Therein lies a lesson for all investors. These investment vehicles, incorporated under company law that enables them to keep back profits against future ‘rainy days’, have remained true to their Victorian founding precepts. These are to identify firms with strong cashflows, supported by solid business prospects, willing and capable of paying a rising dividend, and then to diversify internationally to avoid the risks inherent in any one economy or region. In other words, invest for annual income and not capital growth.

These principles built, over 150 years, the enviable success of Genevan private banks and their British equivalents, the partnership stockbrokers. But then came the computer, and shortly afterwards the university professor. These quickly showed that markets were efficient, and that no one could beat them.  

But that did not matter if economies were growing, since asset prices follow economic growth, albeit with a time lag. This was certainly enough of an argument to persuade hard-headed chief executives to allow their new (and legally required) staff pension funds to be invested in the stockmarket.

Excitement of the future

Suddenly, investment management was not only about the rich, but also the powerful.
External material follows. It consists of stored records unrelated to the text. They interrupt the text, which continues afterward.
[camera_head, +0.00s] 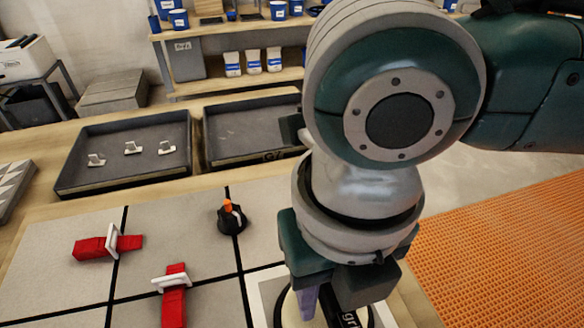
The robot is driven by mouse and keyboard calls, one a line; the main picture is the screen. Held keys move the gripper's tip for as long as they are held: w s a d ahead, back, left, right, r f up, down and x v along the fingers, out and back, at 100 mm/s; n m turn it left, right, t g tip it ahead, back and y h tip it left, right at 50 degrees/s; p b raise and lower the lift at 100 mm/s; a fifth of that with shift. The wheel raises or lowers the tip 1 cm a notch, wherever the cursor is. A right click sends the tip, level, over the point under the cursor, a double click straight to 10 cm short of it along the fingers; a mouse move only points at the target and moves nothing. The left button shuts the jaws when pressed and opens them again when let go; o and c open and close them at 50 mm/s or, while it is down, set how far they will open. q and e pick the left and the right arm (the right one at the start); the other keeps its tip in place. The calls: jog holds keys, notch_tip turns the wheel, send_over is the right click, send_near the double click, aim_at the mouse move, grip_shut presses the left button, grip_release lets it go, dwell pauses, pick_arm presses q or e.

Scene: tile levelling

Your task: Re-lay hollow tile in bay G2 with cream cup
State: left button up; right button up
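My right gripper (335,285) hangs at the bottom centre, low over a suction cup (352,318). The cup shows a black part with white lettering, a cream area and a dark ring, and is cut off by the frame's lower edge. A small purple piece (307,302) shows beside the fingers. The gripper body hides the contact, so I cannot tell whether the fingers grip the cup. Under the cup lies a tile with a pale border (258,300); its bay label is not readable. My left gripper is out of view.
Grey tiles (60,250) with dark joints carry red wedges with white clips (95,246) (173,305) and a black knob with an orange top (231,218). Behind are a dark tray with white clips (75,165) and another tray (240,125). Orange perforated matting (500,255) lies right.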

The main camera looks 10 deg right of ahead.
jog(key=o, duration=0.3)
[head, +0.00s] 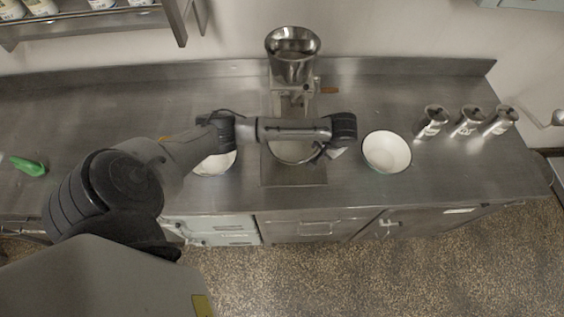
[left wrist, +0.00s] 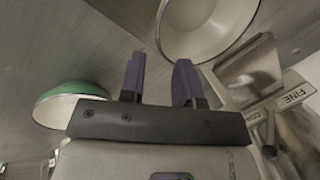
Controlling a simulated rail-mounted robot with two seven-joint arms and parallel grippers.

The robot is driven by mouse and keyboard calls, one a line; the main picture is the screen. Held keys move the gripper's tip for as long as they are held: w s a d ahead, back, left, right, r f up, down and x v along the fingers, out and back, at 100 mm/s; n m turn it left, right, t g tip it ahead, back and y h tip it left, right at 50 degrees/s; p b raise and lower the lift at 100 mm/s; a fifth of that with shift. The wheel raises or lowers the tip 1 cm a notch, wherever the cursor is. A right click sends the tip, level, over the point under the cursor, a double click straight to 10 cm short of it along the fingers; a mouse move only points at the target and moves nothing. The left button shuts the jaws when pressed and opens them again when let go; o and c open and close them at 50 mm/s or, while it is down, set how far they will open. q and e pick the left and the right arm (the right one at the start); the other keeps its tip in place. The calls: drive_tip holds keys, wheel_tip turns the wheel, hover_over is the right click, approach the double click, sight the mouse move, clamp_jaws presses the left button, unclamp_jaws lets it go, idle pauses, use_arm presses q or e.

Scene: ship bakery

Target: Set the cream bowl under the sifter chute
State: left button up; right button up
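A bowl (head: 293,160) with a pale interior sits on the base plate (head: 294,180) of the steel sifter (head: 292,62), below its body; my left arm hides its upper part. In the left wrist view, I take the pale bowl (left wrist: 207,28) at the top, beside a steel sifter part (left wrist: 248,74), to be this one. My left gripper (head: 322,153) is at its right side. The fingers (left wrist: 160,80) are apart with nothing visible between them, tips close to its rim; contact is unclear. My right gripper is not in view.
A pale bowl (head: 387,151) stands right of the sifter; a green-sided bowl (left wrist: 68,100) shows in the left wrist view. Another bowl (head: 216,163) is left, partly behind my arm. Three steel canisters (head: 467,121) stand right. A green object (head: 28,166) lies far left.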

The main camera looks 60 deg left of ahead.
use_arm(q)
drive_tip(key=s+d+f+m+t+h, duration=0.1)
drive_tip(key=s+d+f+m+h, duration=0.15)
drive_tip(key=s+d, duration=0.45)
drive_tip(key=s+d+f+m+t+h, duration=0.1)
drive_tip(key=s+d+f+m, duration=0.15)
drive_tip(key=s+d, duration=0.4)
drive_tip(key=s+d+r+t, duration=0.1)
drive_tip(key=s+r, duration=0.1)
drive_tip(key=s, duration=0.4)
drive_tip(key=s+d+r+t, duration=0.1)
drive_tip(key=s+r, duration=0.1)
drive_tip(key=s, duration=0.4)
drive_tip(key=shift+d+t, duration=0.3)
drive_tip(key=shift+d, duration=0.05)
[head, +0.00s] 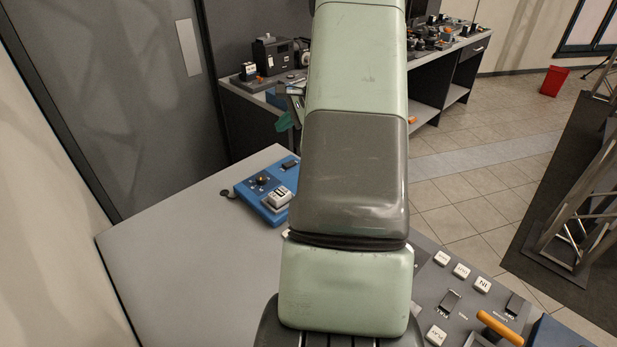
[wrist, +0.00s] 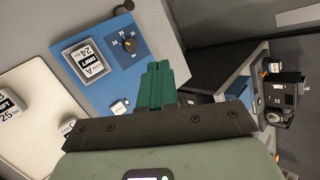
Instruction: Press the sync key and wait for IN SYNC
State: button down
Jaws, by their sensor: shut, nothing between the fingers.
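A blue unit (head: 252,195) lies on the grey desk at left of my arm in the head view. It carries a dark knob and a white-topped block. In the wrist view a blue unit (wrist: 150,75) shows a dial (wrist: 127,44) with numbers, a block marked DRIFT A 24 (wrist: 88,62) and a small white key (wrist: 120,107). The key's label is too small to read, so I cannot tell whether it is the sync key. My gripper (wrist: 161,68), with green fingers, is shut and empty, right of the key. I see no readable IN SYNC sign.
A pale panel (wrist: 40,82) with DRIFT 25 (wrist: 10,108) is left in the wrist view. In the head view, a console with white keys (head: 441,258) and an orange handle (head: 499,327) is lower right. A bench (head: 240,92) with equipment stands behind. The desk's left side (head: 165,250) is clear.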

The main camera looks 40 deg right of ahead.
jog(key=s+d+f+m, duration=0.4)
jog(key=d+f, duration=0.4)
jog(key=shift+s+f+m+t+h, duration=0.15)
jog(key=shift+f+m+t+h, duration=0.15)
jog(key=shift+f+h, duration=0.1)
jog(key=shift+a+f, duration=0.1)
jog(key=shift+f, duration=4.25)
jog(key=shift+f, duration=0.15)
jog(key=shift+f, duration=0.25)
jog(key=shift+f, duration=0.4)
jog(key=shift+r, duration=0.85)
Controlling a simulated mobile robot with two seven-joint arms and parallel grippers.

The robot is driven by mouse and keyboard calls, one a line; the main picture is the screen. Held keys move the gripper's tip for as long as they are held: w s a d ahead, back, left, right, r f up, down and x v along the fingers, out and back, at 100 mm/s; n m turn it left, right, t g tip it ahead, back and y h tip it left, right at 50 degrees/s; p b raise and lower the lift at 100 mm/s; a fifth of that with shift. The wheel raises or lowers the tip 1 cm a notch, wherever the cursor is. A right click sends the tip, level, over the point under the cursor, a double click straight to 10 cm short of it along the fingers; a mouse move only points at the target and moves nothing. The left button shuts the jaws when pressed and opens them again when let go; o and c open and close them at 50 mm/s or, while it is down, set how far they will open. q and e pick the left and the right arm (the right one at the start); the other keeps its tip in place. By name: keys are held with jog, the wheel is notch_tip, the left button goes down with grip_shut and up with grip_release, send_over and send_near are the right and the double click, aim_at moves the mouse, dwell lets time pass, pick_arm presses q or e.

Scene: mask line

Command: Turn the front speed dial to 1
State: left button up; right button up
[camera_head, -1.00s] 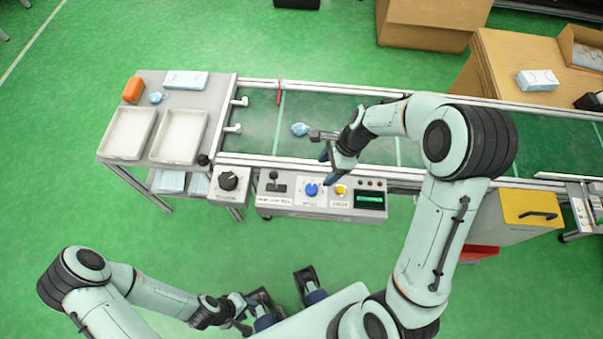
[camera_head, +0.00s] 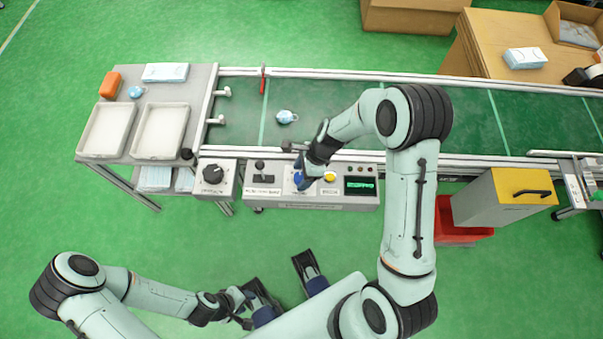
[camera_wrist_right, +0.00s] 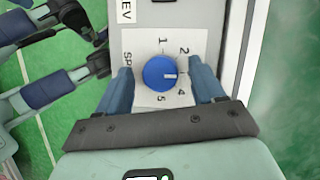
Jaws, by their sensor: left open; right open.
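The speed dial (camera_wrist_right: 160,73) is a round blue knob on a white numbered plate, clearest in the right wrist view. Its white mark points right, between the printed 2 and 4. In the head view the dial is largely hidden by my right gripper (camera_head: 304,176). That gripper is open, with one blue finger on each side of the dial, as the right wrist view (camera_wrist_right: 162,88) shows. Gaps show between fingers and knob; whether the tips reach knob height is unclear. My left gripper (camera_head: 278,274) is open and empty, low over the floor in front of the panel.
The control panel (camera_head: 262,192) also has a black lever (camera_head: 260,166), a yellow button (camera_head: 330,176) and a green display (camera_head: 360,186). A separate black dial (camera_head: 212,174) sits to its left. Behind runs the green conveyor (camera_head: 350,95) with a blue mask (camera_head: 287,117) on it.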

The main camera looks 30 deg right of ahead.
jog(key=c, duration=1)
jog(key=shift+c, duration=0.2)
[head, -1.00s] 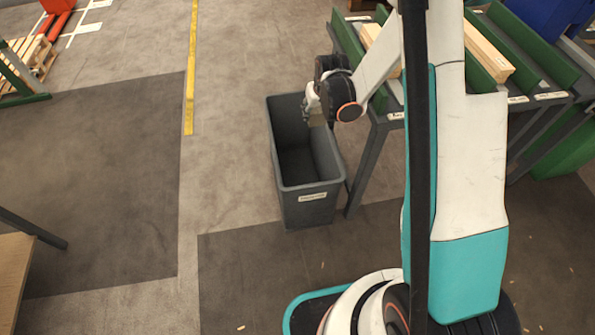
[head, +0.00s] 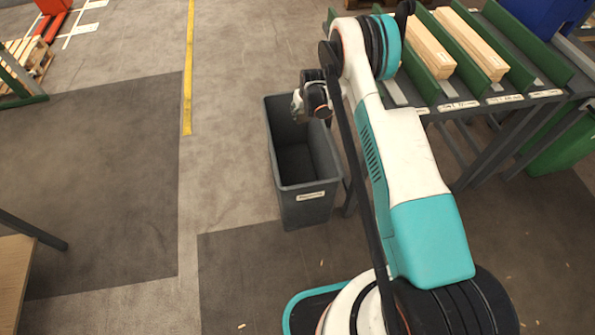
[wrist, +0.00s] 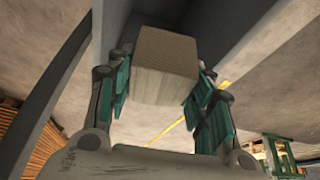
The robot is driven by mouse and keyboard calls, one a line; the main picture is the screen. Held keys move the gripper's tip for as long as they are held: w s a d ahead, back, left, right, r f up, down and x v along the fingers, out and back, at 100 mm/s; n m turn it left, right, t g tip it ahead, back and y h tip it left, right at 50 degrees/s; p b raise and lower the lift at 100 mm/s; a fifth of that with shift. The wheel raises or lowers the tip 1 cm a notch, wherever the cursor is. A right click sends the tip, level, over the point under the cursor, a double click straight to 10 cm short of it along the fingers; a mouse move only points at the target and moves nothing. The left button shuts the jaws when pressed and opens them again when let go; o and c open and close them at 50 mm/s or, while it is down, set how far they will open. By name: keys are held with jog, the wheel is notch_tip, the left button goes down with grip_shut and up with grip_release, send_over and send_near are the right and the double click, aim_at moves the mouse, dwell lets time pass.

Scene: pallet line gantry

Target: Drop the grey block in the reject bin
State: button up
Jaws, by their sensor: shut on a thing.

Asset management became big business – larger and more profitable than banking itself – and many of the simple lessons of the past were forgotten. 

One of these was cost: stockmarket returns are low – indeed minute compared with retailing or manufacturing – and high costs, whether fees or dealing, can destroy them utterly.

That did not matter in the early days. Millions were flooding into investment management coffers, the world was recovering from the second world war, globalisation was rebuilding trade to levels not seen since the beginning of the first world war, and stockmarket investment was profitable, both to pension fund beneficiaries and to the middle classes investing in the new unit trusts.

Inflation was a real danger, and a trigger for equity investment. The efficient market hypothesis (EMH) argued in favour of dealing. If no analyst could beat the market, concentrate on the market itself. Price information showed that security prices moved between 30 and 50 per cent a year, so in theory active dealing should capture much of that change.

Sadly, the timing never seemed to work. The reason may be that, as behavioural economists are starting to show, few of us are the emotionless, entirely rational actors that economic theory demands. Or it may be that EMH is right but in an unexpected way – that markets react to our dealing behaviour and not to information about companies. Whatever the reason, this method of investment was costly and a failure.

Clever theories

But EMH also offered other possibilities. Dealing did not work in the context of the overall market, but choosing the right asset allocation might. Defensive and aggressive have always been widely seen as fashionable alternative styles of investment, as were value and growth. 

International diversification then offered even greater choice: emerging versus mature, and maybe in future declining or dying for some industries or regions.

But still investors remained dissatisfied with performance, or at least the cost-return ratio. 

Now it is smart beta, which, as the FT Lexicon puts it, “is a rather elusive term in modern finance. It lacks a strict definition and is also sometimes known as advanced beta, alternative beta or strategy indices. It can be understood as an umbrella term for rules-based investment strategies that do not use the conventional market cap weights that have been criticised for delivering sub-optimal returns by overweighting overvalued stocks and, conversely, underweighting undervalued ones”.

It continues: “Smart beta strategies attempt to deliver a better risk-and-return trade-off than conventional market-cap-weighted indices by using alternative weighting schemes based on measures such as volatility or dividends. 

“Smart beta refers to an investment style where the manager passively follows an index designed to take advantage of perceived systematic biases or inefficiencies in the market. It therefore costs less than active management, since there is less day-to-day decision making for the manager, but since it will, at the very least, have higher trading costs than traditional passive management (which minimises those costs), it is a pricier option.”

Trust the experts

Pity the poor manager condemned to making investment sense of that! So much simpler to concentrate on finding companies that make money, and do pay dividends. Table 1 indicates that playing asset-allocation games has no part in investment trust management. Concentrate instead on those managers who know what they are doing, and have been here before.

Mr Authers finishes his outlook for 2018 with a warning: “Asset prices do not overlap with the economy, at least in the short run. So I want to ask this question: ‘After almost a decade in which a tripling of the US stockmarket has failed to generate any excitement or even any great feeling of wellbeing, are we at last reaching a point of euphoria?’ 

“I suspect the answer is ‘yes’. And in the counter-intuitive world of financial markets, that might be bad news. It will certainly be challenging to navigate.”